We asked David Kusnet, Bill Clinton's former chief speechwriter and author of Love the Work, Hate the Job: Why America's Best Workers Are Unhappier than Ever, to give his impression of Hillary's non-concession speech.

Well, yes, Hillary Clinton's remarks last night were unusual. But, bear in mind, it's her situation that is unprecedented--not her speech.

The primaries and caucuses are all over. She trails by a narrower margin than any runner-up in either party since 1952. And keep in mind, there is no tradition of second-place finishers withdrawing on the nights their opponents clinch the nominations. Nelson Rockefeller in 1968, Ronald Reagan in 1976, Edward Kennedy in 1980, Gary Hart in 1984, and Jesse Jackson in 1988--they all kept going against even greater odds than Clinton faces now.

Of course, Clinton has no mathematical way to win, but in "the fullness of time," as old-fashioned orators used to say--and, these days, that can be by the end of a week--her intentions may become clearer. She'll have spoken to key supporters, to Barack Obama, and perhaps to her party's leaders in the Senate. Sooner or later, she'll give the speech most Democrats, including many who supported her, are awaiting--a gracious concession to Barack Obama and an appeal for party unity. The point isn't when she gives this speech but how she gives it--it must be a clarion call, not an uncertain trumpet.

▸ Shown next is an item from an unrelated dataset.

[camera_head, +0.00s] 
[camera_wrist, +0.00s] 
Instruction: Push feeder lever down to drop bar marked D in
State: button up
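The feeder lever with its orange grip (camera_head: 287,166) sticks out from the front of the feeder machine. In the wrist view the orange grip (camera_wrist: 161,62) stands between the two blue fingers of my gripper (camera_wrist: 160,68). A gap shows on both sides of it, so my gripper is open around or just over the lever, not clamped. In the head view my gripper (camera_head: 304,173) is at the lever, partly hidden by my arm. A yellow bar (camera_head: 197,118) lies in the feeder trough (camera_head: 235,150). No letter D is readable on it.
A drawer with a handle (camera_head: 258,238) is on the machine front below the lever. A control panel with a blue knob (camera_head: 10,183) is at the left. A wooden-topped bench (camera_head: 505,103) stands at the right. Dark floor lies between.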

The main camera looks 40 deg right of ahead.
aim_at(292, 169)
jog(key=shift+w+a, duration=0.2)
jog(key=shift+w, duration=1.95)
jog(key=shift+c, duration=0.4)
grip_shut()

Plus, a straightforward concession speech Tuesday night might have stranded some prominent backers, while affording some of her most devoted rank-and-file followers (and maybe the candidate herself) too little time to cool down from the intense emotions of the campaign. And silence was not an option (imagine what the commentators would have said if she hadn't spoken at all). So she gave a spirited and occasionally eloquent speech that summed up her campaign, thanked her supporters, and left the door open for whatever will be decided behind closed doors.

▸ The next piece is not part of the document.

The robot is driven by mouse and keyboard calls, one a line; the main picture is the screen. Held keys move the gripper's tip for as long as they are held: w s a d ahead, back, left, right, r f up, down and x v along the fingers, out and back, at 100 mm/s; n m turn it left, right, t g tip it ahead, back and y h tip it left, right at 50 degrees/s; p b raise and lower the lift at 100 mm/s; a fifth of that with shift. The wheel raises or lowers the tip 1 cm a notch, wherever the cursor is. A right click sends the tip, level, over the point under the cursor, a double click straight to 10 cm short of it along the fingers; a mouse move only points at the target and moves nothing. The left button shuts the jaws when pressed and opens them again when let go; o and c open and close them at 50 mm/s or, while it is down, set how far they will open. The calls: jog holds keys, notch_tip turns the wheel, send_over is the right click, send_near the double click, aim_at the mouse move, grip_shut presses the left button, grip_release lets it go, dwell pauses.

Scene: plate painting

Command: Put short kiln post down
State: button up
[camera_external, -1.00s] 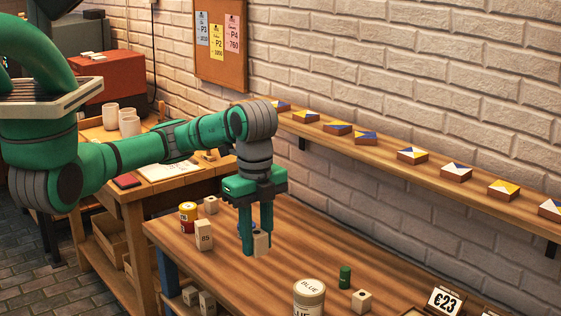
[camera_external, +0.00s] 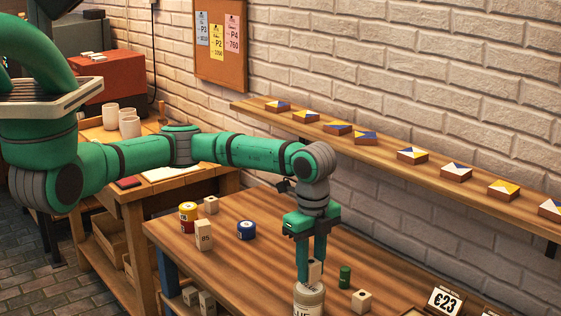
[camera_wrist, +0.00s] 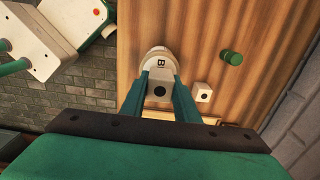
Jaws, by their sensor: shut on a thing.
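The short kiln post, a small beige block with a dark hole in its top (camera_wrist: 159,92), is held between the two fingers of my gripper (camera_wrist: 161,96). In the external view, the post (camera_external: 315,268) shows between the fingertips of my gripper (camera_external: 311,272), just above and partly overlapping the cream jar labelled BLUE (camera_external: 309,302). The jar also shows just beyond the post in the wrist view (camera_wrist: 156,54). I cannot tell whether post and jar touch. The wooden table (camera_external: 265,275) lies below.
A similar beige block (camera_external: 361,302) and a green cylinder (camera_external: 345,278) stand right of the jar. A taller post marked 85 (camera_external: 204,236), red and yellow tins (camera_external: 188,216), a small block (camera_external: 211,205) and a blue tin (camera_external: 246,230) stand at left. The table's middle is clear.

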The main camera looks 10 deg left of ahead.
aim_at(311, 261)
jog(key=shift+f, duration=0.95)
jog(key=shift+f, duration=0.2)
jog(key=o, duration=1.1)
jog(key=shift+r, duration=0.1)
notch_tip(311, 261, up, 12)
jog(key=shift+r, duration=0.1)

Yes, the speech sounded at times as if she had won, rather than lost, by the narrowest of margins. While ungrudgingly generous, her praise for Obama at the beginning of the speech sounded more like a winner consoling a loser. But what matters most is what came afterwards--or, more importantly, what didn't come afterwards. The tone of the remainder of her remarks was almost entirely elegiac--looking backwards to the issues she'd raised and the people she'd met, not forward to a further fight for the nomination. While she offered no answer to her own question--"Where do we go from here?"--her message was clear from her concluding declaration that she is committed to "uniting this party." True, she pointed yet again to her strength in the swing states, her margin (by some reckonings) in the popular vote, and her insistence that every vote be counted. But she must have known that these lines did not offer a ringing rationale for continuing her campaign through August. Indeed, she said little that hinted at actively competing in the weeks ahead and nothing that the Republicans could later use against Obama. Instead, she reiterated her support for the causes she had embraced in her campaign, most notably universal health coverage--commitments that are unifying rather than divisive for Democrats. 

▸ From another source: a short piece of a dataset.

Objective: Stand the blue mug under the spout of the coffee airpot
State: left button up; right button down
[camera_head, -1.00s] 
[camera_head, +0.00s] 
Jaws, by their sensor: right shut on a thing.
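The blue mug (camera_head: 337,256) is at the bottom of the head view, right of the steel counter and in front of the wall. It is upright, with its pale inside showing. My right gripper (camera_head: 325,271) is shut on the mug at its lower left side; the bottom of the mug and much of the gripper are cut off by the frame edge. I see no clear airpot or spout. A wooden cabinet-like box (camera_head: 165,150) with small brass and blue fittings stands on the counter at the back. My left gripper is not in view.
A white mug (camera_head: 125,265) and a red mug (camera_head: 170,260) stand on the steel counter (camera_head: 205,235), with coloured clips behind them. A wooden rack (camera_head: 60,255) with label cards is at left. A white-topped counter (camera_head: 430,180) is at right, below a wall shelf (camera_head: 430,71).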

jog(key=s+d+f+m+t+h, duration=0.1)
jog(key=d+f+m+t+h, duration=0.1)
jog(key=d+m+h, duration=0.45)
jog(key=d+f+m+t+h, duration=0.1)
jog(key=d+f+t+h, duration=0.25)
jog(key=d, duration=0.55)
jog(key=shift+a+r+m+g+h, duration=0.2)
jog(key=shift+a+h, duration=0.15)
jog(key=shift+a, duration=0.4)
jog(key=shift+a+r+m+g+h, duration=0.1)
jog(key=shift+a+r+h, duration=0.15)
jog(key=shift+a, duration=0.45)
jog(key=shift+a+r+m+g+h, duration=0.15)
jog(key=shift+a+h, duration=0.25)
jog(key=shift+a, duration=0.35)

The speech was in keeping with the populist tone she'd struck in the final leg of the campaign, when she won major industrial states, as well as areas where wages have long lagged behind the rest of the nation. Yes, she should have used that same kind of oratory to attack Bush, McCain, and the other adversaries whom she and Obama will soon be strafing together. But, contrary to what many of the TV commentators and other instant-responders have been saying, she set the stage for a graceful withdrawal, not a scorched-earth battle that would destroy the Democrats' chances.

No candidate has ever been in exactly the situation in which Clinton finds herself. Finding the right way out--and the right words to explain herself--will take a little time. That's the least the Democrats owe her in return for what they need from her.